Common sense prevailed when Carmel Shama-Hacohen, the mayor of Ramat Gan — a suburb of Tel Aviv — succeeded in convincing city council to approve a resolution allowing two bus lines to operate on Saturdays from Ramat Gan to the beach and other leisure destinations. The new routes, which started on July 19, will not go through neighborhoods inhabited by religiously observant people.
Avigdor Liberman, the former minister of defence, the leader of the Israeli Beytenu Party and a staunch secularist, applauded the decision and urged other municipalities to follow suit.
Expressing a diametrically opposed opinion, Yaakov Litzman, the deputy minister of health and the head of the haredi United Torah Judaism Party, denounced the new service as “shameful and disgraceful.”
Complaining that it ignores the feelings of tens of thousands of religious Jews, Litzman said it desecrates the Sabbath and contravenes the so-called status quo, a web of conventions that regulate the relationship between secular and religious Jews in Israel.
The status quo, a patchwork of arrangements that function on the national and local levels, was conceived by Israel’s first prime minister, David Ben-Gurion, and the leaders of the ultra-Orthodox Agudat Yisrael Party before the establishment of the state of Israel.
Ben-Gurion, a secular Jew himself, submitted to haredi pressure to ensure that the generally anti-Zionist ultra-Orthodox leadership would support the formation of a Jewish state.

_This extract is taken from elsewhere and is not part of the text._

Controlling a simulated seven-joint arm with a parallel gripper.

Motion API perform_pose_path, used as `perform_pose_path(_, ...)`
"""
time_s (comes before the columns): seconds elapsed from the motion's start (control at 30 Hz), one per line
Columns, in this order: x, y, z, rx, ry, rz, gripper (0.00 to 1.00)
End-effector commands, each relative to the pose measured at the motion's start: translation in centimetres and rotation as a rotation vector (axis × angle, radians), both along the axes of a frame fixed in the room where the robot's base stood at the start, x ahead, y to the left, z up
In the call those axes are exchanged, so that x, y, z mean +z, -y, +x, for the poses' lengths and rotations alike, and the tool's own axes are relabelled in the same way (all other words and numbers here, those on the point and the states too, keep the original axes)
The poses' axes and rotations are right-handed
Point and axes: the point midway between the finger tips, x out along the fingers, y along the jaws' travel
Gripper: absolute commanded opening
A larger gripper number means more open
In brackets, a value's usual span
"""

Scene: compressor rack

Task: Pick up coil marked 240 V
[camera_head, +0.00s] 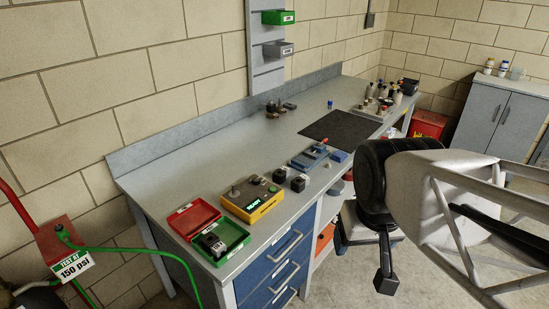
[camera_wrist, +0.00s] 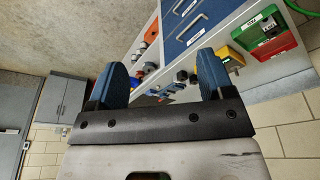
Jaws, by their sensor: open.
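Two small dark blocks that look like coils stand on the bench beside the yellow tester: a left one (camera_head: 280,174) and a right one (camera_head: 298,182). Their markings are too small to read, so I cannot tell which is marked 240 V. Another black part (camera_head: 212,243) lies in the green tray (camera_head: 235,239) at the bench's near end. My gripper (camera_wrist: 160,76) shows in the wrist view with its two blue fingers wide apart and nothing between them. It is away from the bench, which appears tilted beyond the fingers.
A yellow tester (camera_head: 253,200) with a lit READY display and a red tray (camera_head: 191,216) stand near the green tray. A blue fixture (camera_head: 310,157) and a dark mat (camera_head: 341,129) lie farther back. Bottles crowd the far end.

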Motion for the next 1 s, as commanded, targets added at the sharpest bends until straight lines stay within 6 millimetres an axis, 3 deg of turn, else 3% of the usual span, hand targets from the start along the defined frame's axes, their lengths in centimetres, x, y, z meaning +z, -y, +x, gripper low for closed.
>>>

Under the broad terms of the status quo, the sabbath would be a statutory day of rest, marriage and divorce would be conducted according to religious law, public transportation would be banned in Jewish-majority areas, yeshiva students would be excused from conscription, and official kitchens would be strictly kosher.

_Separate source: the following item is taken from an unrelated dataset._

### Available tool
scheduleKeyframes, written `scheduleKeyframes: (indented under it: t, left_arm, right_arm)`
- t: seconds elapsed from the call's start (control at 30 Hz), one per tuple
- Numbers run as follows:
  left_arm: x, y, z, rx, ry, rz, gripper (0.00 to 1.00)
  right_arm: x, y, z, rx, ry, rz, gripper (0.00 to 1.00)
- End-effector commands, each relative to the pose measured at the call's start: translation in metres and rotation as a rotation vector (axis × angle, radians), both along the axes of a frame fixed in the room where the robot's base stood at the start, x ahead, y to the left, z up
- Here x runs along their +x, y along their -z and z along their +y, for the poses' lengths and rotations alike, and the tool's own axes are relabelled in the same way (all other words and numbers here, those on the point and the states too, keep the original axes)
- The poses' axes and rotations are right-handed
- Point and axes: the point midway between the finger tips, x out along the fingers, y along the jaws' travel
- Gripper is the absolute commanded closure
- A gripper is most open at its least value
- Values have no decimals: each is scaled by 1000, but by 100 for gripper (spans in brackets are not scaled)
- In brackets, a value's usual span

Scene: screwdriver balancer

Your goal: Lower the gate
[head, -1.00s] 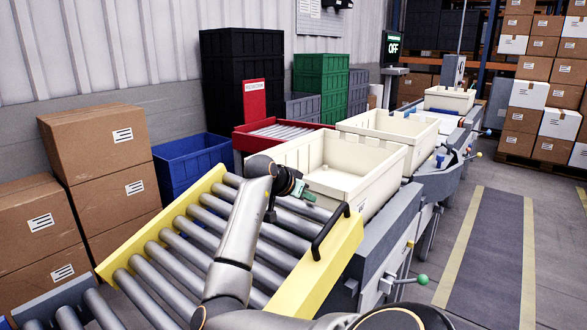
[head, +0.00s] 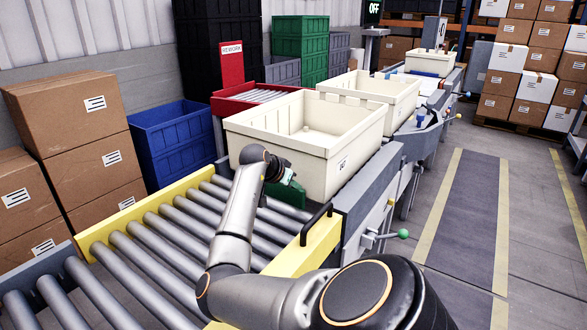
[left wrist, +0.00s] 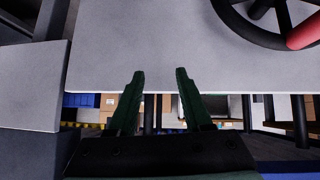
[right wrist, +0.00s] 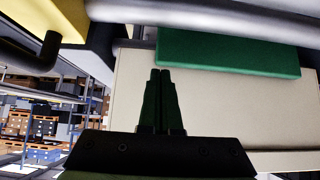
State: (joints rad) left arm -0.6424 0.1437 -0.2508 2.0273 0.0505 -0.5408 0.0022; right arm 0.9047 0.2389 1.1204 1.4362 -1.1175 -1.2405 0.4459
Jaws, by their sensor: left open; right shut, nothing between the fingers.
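The gate is a roller section with yellow side rails (head: 150,205) and a black handle (head: 316,225) on its right rail. It lies about in line with the grey conveyor (head: 365,185) beyond it. My right gripper (head: 292,180) is shut and empty, over the gate's far rollers beside the cream tote (head: 320,160), apart from the handle. In the right wrist view its fingers (right wrist: 161,75) point toward a green bar (right wrist: 230,52) and the tote wall; the handle (right wrist: 35,48) is at the upper left. My left gripper (left wrist: 160,75) is open and empty by a grey panel (left wrist: 150,40).
Cardboard boxes (head: 70,115) and a blue crate (head: 170,140) stand left of the gate. More cream totes (head: 375,95) sit farther along the line. A green-knobbed lever (head: 403,234) sticks out at the right. The floor walkway (head: 460,210) is clear.

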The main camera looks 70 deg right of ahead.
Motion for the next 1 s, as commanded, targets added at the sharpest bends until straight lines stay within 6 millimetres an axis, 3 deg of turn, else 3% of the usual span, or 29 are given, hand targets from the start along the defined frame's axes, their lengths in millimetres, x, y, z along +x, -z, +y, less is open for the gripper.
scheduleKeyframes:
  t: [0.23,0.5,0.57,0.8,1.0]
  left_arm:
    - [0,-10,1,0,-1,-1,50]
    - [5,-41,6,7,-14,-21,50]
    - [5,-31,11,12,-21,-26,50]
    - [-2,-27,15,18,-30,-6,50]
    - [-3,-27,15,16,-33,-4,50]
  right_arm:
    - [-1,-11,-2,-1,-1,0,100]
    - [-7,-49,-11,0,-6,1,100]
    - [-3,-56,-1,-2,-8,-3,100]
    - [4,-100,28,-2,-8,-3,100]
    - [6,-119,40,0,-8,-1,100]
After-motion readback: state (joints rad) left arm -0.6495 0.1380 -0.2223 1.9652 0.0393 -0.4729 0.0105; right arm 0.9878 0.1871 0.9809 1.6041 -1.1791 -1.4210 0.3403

Some of these provisions, such as the requirement that kosher food be served at official functions, did not offend the sensibilities of most secular Israelis. But other regulations, like the need for religious marriage ceremonies conducted by rabbis, were regarded as coercive and became a perennial source of contention and resentment.
The ban on public transportation on Shabbat its particularly oppressive because it is so blatantly discriminatory.

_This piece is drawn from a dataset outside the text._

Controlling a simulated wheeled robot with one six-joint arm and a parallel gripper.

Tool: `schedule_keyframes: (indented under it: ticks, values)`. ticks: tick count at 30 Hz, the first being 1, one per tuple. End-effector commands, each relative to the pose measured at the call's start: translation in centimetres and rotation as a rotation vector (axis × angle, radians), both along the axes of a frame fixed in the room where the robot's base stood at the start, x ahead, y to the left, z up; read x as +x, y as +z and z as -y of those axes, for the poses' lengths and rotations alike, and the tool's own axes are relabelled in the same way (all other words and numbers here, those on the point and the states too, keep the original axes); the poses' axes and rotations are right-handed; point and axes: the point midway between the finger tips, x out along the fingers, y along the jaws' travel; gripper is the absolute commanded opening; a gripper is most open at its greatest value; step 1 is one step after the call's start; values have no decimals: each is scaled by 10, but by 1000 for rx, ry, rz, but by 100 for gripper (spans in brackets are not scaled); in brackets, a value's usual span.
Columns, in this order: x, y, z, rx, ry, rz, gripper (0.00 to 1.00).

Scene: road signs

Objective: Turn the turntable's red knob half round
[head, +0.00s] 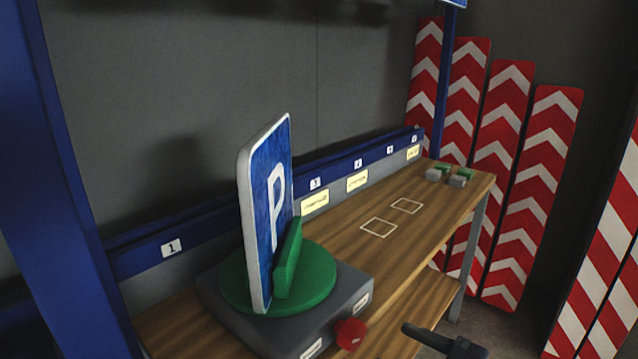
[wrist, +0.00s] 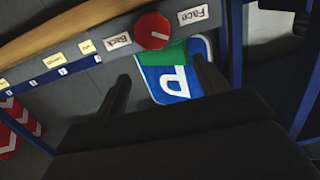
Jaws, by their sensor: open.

It clearly favors well-off Israelis who can afford cars and are free to drive to beaches or wherever else on the Sabbath. Conversely, it discriminates against economically-disadvantaged Israelis who are reliant on public buses and must dip into their merger incomes to hire expensive private buses, taxis or even rental vehicles.
This regulation is simply unfair and unjust and should be abolished as soon as possible so that all Israelis, regardless of income, can enjoy their leisure hours without a hefty financial penalty.
Given Israel’s proportional representation political system, which benefits small religious parties whose values and priorities are at odds with the majority of Israelis, a change of this magnitude will be exceedingly difficult to achieve on a national scale in the foreseeable future.
In the meantime, however, local municipalities should take matters into their own hands and do what is beneficial for their residents. Ramat Gan has taken the plunge, and so should other municipalities, as Liberman suggests.
The status quo is outmoded and serves the needs and interests of a vocal minority that already exerts too much political power and influence. If Israeli parliamentarians in the Knesset lack the intestinal fortitude to forcefully challenge the status quo, then it is plainly the duty of local politicians to act accordingly.